Sales of existing U.S. homes fell 0.4 percent in February, while home prices rose at double-digit rates, a trade association report showed Wednesday.

Sales of previously owned homes declined to a seasonally adjusted annual rate of 6.79 million units last month, the National Association of Realtors (search) said. That figure includes both single-family homes and condominiums.

Single-family home (search) sales slid 0.3 percent in February to a 5.94 million unit rate from a 5.96 million unit pace in January. Condo sales dropped 1.2 percent to an 848,000 unit rate from an 858,000 unit pace in January.

Analysts had expected sales to fall to a 6.70 million unit rate from January's upwardly revised 6.82 million clip.

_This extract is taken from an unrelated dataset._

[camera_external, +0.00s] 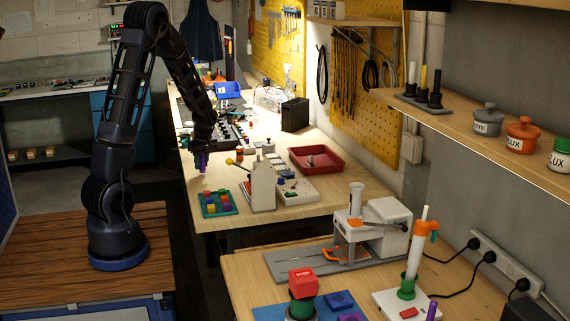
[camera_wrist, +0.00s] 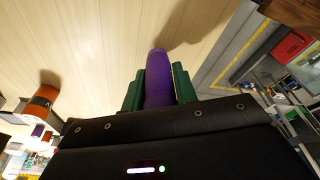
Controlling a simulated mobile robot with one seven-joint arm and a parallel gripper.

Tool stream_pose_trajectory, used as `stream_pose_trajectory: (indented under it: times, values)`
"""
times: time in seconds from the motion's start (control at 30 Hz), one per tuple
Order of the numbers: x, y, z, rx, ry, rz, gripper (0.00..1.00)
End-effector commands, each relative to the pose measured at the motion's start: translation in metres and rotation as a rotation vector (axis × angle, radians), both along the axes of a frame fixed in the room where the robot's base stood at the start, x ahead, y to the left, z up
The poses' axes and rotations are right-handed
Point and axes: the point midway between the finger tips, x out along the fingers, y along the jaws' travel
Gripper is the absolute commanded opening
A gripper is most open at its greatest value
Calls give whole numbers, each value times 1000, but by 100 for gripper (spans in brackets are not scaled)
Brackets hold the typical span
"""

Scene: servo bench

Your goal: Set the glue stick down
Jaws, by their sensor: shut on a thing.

The national median home price jumped 11.0 percent to $191,000 from the same month a year earlier, the NAR report showed.

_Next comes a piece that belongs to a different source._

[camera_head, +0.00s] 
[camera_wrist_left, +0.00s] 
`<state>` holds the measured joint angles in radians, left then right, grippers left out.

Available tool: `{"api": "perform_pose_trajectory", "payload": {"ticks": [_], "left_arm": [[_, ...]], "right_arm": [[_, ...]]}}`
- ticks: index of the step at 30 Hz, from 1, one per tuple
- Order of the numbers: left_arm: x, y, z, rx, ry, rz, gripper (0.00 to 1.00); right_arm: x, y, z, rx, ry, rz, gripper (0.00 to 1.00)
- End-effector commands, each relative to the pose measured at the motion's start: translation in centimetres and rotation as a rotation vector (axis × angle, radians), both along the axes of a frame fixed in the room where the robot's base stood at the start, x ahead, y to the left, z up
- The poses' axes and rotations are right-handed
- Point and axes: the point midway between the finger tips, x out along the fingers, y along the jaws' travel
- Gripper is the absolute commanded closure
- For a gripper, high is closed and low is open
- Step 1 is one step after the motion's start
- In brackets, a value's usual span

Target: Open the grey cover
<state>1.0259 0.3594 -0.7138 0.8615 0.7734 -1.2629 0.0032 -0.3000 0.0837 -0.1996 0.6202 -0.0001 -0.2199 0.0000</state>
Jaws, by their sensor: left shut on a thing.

David Lereah, the group's chief economist, said the housing market appeared to be in the early stages of settling down.

"Home sales were surging at unprecedented levels for most of last year," he said. "The cooling we expect in sales this year means we'll be transitioning from a white-hot housing market into a very strong market that still favors home sellers, but should become more balanced as the year progresses."

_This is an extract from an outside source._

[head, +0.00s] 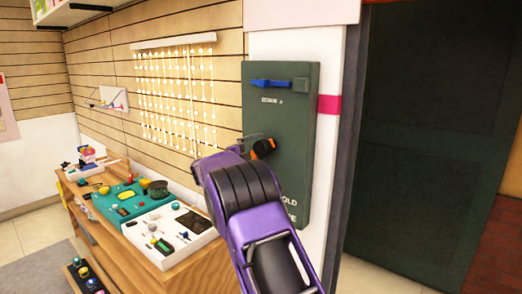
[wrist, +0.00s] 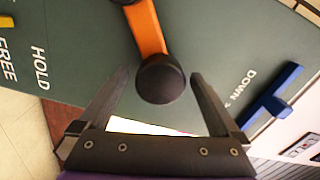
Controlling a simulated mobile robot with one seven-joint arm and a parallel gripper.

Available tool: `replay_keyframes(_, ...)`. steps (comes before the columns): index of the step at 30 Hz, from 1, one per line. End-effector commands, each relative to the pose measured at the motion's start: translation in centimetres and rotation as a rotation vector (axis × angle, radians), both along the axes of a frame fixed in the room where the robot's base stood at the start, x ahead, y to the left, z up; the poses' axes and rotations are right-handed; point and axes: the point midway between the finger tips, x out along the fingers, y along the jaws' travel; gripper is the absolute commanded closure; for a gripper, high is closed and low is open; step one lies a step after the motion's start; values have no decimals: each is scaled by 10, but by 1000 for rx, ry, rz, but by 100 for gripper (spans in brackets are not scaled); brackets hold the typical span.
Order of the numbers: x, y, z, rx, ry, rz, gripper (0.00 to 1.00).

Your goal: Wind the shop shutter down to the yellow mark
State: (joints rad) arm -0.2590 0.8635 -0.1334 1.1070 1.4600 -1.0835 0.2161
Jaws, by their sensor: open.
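A dark green panel (head: 283,120) is fixed to a white post. It carries an orange crank (head: 256,152) with a black knob; the wrist view shows the orange arm (wrist: 147,28) and the round knob (wrist: 160,80). My gripper (wrist: 158,74) is open, with a finger on either side of the knob and gaps showing at both sides. A blue lever (head: 271,84) sits near the panel's top, and also shows at right in the wrist view (wrist: 273,96). I cannot make out the shutter or its yellow mark clearly.
Printed words DOWN, HOLD and FREE show on the panel. A small yellow piece (wrist: 6,22) lies beside FREE. A wooden counter (head: 190,270) with trays of small items stands left of my arm. A large dark door-like surface (head: 430,130) fills the right.

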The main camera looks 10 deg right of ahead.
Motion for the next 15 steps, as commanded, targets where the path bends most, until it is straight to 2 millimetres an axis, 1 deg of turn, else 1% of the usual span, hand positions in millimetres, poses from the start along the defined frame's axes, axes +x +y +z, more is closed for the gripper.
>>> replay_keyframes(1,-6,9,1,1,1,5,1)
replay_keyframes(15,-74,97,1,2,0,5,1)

In February, the supply of homes for sale at the current pace was 4.2 months' worth, up from 3.8 months' worth in January.

"The report showed a negligible decline. Obviously housing ... is holding at a pretty steady level here," said Susan Stearns, vice president of institutional foreign exchange sales at the Bank of Montreal in New York.

"It doesn't alter the scenario whatsoever. If anything, it underscores the fact that the economy is cooking nicely along," she added.

Home sales have been bolstered by low mortgage rates. According to mortgage finance company Freddie Mac (FRE), the national average long-term fixed mortgage rate was 5.63 percent in February, down from 5.71 percent the month before.